Sarah Thomas, PhD
Biography
Dr. Thomas, PhD, was mentored by Anthony Spirito, Ph.D., with a secondary mentorship by Drs. Dickstein and Brown. During fellowship, she gained experience to the use of fMRI as a method to understand how brain/behavior abnormalities can pose risk for, and be a consequence of, adolescent substance use. She worked on a project of resting state fMRI data to learn how to process and analyze neuroimaging data, which was published in 2019. During and after fellowship, she received the NIH Loan Repayment Program award twice. In 2019, she received a mentored award from Brown University’s Advance-CTR that is supported by NIH’S NIGMS. This award enabled her to conduct a project on the neural underpinnings of decision-making related to rewards in the context of cannabis use in female adolescents.
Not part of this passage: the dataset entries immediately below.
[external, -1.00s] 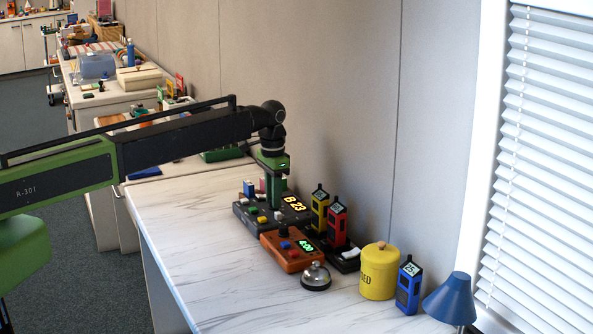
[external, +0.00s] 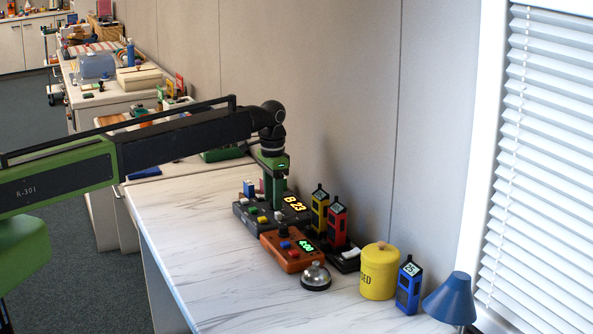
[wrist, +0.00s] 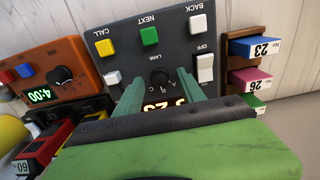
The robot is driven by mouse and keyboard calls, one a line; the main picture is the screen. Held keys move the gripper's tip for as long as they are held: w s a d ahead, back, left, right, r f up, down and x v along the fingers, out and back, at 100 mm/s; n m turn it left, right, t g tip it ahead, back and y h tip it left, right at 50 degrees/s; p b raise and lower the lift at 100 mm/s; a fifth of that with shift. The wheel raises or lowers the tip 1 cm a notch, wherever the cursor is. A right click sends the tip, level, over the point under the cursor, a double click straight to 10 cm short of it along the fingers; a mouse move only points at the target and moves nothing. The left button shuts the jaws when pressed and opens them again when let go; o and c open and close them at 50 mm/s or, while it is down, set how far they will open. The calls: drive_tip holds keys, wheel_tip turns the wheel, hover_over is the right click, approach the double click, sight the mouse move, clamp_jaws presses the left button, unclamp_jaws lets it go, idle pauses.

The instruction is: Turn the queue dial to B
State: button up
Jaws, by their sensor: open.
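The dark grey queue box (external: 241,218) stands on the marble-patterned counter and has a lit yellow display (external: 297,204) reading B 23. In the wrist view, its black dial (wrist: 159,77) is labelled LANE, with letters A, B and C below it. The dial's pointer setting is too small to tell. My gripper (wrist: 167,90) is open and points down over the box, its two green fingers on either side of the dial's lower part. I cannot tell whether they touch it. In the external view, my gripper (external: 275,208) hides the dial.
An orange timer box (external: 293,251) reading 4:00 sits beside the queue box, with a bell (external: 316,277) in front. Yellow and red pagers (external: 338,224) stand in a black base. A yellow tin (external: 379,271), blue pager (external: 408,286) and blue lamp (external: 451,300) are farther right. The counter's left side is clear.

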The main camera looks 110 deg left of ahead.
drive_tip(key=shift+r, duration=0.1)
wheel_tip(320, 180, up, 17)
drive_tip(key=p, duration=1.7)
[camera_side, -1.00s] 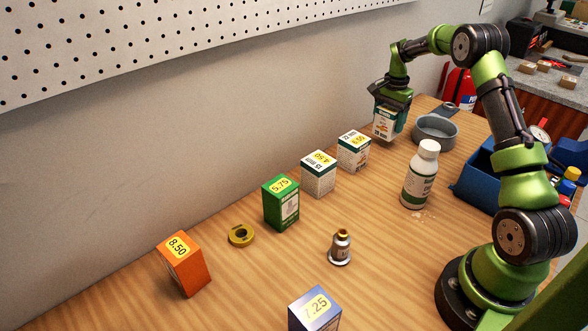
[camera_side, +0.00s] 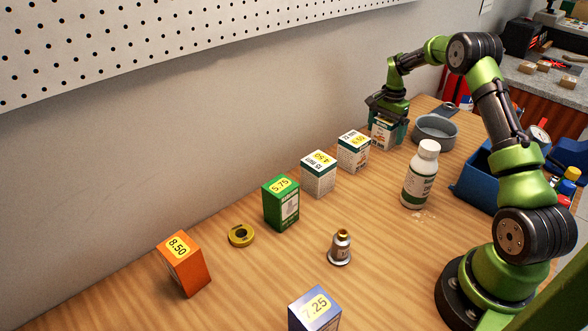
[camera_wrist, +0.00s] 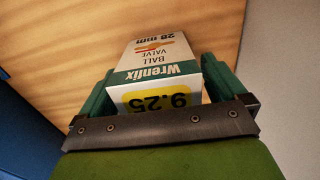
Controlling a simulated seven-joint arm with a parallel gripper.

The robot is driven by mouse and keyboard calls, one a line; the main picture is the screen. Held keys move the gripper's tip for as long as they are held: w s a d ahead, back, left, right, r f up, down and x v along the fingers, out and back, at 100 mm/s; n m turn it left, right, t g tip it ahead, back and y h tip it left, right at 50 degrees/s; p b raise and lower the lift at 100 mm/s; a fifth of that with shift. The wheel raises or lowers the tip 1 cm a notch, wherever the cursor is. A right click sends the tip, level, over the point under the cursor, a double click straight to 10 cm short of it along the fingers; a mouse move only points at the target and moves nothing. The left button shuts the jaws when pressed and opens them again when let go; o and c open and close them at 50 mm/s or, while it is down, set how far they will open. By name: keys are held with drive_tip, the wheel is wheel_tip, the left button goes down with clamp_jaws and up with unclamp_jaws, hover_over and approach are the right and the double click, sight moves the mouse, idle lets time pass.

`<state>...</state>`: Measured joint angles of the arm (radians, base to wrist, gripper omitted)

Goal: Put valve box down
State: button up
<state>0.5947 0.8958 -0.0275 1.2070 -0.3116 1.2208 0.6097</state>
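The valve box (camera_side: 382,134) is a white and green carton at the far end of the row of boxes. In the wrist view the valve box (camera_wrist: 155,72) reads "Wrenlix Ball Valve 28 mm", with a yellow 9.25 label, upside down in the picture. My gripper (camera_side: 388,122) points down over it, with one green finger on each side. In the wrist view my gripper (camera_wrist: 160,88) appears shut on the box. The box is upright and at or very near the table surface; its base contact is hard to tell.
The 22 mm box (camera_side: 354,152) and 15 mm box (camera_side: 318,174) stand nearby along the wall. A grey dish (camera_side: 436,133) is close on the right. A white bottle (camera_side: 420,175) and blue bin (camera_side: 480,180) stand nearer my base. The wall is close behind.

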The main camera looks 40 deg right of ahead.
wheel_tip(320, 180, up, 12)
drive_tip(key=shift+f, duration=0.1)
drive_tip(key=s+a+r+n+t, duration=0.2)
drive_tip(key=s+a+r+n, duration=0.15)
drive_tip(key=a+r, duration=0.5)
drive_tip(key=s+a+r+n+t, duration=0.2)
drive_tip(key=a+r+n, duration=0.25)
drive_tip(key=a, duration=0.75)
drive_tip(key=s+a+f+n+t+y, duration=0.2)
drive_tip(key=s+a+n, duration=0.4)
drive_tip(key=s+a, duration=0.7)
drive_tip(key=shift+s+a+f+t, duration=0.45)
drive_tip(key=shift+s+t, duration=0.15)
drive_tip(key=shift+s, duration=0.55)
With pilot data from this award, she submitted and was awarded a NIH K23 in 2021 to investigate the brain/behavior correlates of reward-related decision-making in adolescents with and without cannabis use (K23DA050911). As part of the training for her career development in this award, she began working with the Adolescent Brain Cognitive Development (ABCD) data to learn analytical skills to apply to her acquired K23 data. Dr. Thomas has led a project to analyze the resting state brain networks associated with cognitive flexibility in approximately 1,000 youth (ages 9 and 10) from the ABCD Study. Additionally, she is a recipient of the BBRF/NARSAD Young Investigator Award, which enabled her to study the development of depression in the context of adolescent cannabis use.
After fellowship, Dr. Thomas began an appointment as an Assistant Professor in the DPHB at Brown.